La nouvelle expertise se voulait indépendante et ne ciblait plus seulement sur le Big Thunder [ Le train de la mine N.D.L.R] mais l’ensemble du parc et ses attractions. Vous savez, une expertise sur un parc de la taille de Disneyland Paris prend du temps. Et surtout, cela coûte de l’argent…

La direction du parc, pour des raisons encore inconnues, a décidé de s’opposer à cette démarche et a traduit en référé le CHSCT. Dans sa décision du 20 juillet 2011, le Tribunal de Grande Instance de Meaux a reproché au CHSCT de ne pas avoir suffisamment démontré l’existence d’un “risque grave” pour la sécurité des salariés et, par voie de conséquence, des clients du parc.

Le tribunal a également reproché au CHSCT de ne pas avoir agi en amont en menant des investigations “personnelles et objectives” avant la décision du 1er juin réclamant une nouvelle expertise. Le juge a néanmoins retenu que l’on pouvait :

considérer que les témoignages des salariés, les alertes sociales, les enquêtes d’origine syndicale produites justifient effectivement des investigations plus approfondies du comité.

Sur ces motifs, le tribunal a annulé la demande d’expertise du CHSCT qui a fait appel de la décision.

Le CHSCT mis sur la touche

Depuis, un second accident a donc eu lieu dans Le train de la mine. Cette fois, c’est une pièce de type “Catapillar” utilisée lors des opérations de maintenance, qui, en sortant du rail, aurait fait dérailler les deux wagons de tête. Deux des passagers ont été légèrement blessés. Ces blessures se sont révélées plus tard sans gravité. Pour Patrick Maldidier, responsable UNSA et technicien de maintenance :

On a eu une chance extraordinaire car l’opérateur de l’attraction a déclenché l’arrêt d’urgence à temps. Il y avait une trentaine de personnes à bord du train.
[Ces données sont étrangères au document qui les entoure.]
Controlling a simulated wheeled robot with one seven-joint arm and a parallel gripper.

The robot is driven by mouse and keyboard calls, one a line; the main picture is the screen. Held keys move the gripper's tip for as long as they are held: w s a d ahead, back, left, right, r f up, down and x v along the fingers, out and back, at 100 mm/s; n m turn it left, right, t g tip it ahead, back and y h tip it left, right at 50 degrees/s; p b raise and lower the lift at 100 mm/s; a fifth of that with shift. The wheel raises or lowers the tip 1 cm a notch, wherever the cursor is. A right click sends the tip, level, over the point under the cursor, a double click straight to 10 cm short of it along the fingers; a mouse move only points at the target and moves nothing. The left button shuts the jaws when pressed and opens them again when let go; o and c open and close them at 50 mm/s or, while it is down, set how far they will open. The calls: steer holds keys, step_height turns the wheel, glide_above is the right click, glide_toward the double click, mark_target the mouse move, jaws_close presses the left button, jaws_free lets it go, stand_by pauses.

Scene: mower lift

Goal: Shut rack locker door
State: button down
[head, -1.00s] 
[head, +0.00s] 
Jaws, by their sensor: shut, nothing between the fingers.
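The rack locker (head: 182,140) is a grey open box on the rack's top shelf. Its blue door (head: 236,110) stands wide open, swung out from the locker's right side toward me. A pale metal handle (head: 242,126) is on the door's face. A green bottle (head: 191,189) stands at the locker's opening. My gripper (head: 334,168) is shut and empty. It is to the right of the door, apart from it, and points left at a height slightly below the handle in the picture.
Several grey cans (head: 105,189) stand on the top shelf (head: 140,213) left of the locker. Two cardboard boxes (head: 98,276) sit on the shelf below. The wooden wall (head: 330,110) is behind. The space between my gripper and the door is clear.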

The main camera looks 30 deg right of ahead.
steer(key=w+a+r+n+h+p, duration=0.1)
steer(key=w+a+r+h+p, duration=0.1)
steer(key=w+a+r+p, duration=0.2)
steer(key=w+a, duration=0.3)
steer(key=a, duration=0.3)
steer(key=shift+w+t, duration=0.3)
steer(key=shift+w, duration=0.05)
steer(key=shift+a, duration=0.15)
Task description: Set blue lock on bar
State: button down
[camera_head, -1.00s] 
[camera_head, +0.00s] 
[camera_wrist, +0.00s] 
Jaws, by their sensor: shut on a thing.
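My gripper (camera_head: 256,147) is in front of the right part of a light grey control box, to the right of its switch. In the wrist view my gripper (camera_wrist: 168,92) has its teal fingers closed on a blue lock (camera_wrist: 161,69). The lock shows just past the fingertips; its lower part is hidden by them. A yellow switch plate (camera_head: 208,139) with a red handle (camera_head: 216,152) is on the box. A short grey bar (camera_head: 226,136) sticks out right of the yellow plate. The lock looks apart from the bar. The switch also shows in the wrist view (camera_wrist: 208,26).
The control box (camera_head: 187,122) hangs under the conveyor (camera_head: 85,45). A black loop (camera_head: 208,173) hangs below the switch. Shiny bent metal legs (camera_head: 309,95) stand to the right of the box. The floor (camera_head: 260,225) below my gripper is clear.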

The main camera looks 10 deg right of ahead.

La réouverture de l’attraction est décidée quatre jours plus tard après validation par les pouvoirs publics. De leur côté, les élus syndicaux, dont plusieurs ont été informés de l’accident par voie de presse, et le CHSCT, compétent en la matière, n’ont pu accéder à l’attraction que quelques heures avant la réouverture et n’ont donc, de facto, pas participé à l’enquête.

Mi-décembre encore, Antonio Ferreira, secrétaire du CHSCT service technique, restait flou :

Elle [la cellule de crise mise en place par la direction N.D.L.R] a remis l’attraction en route sans que les membres du CHSCT aient pu y accéder. En clair, on a pu contrôler l’attraction seulement quelques heures avant sa réouverture. Aujourd’hui on ne sait pas pourquoi cette pièce a lâché. J’attends toujours le rapport de l’expert.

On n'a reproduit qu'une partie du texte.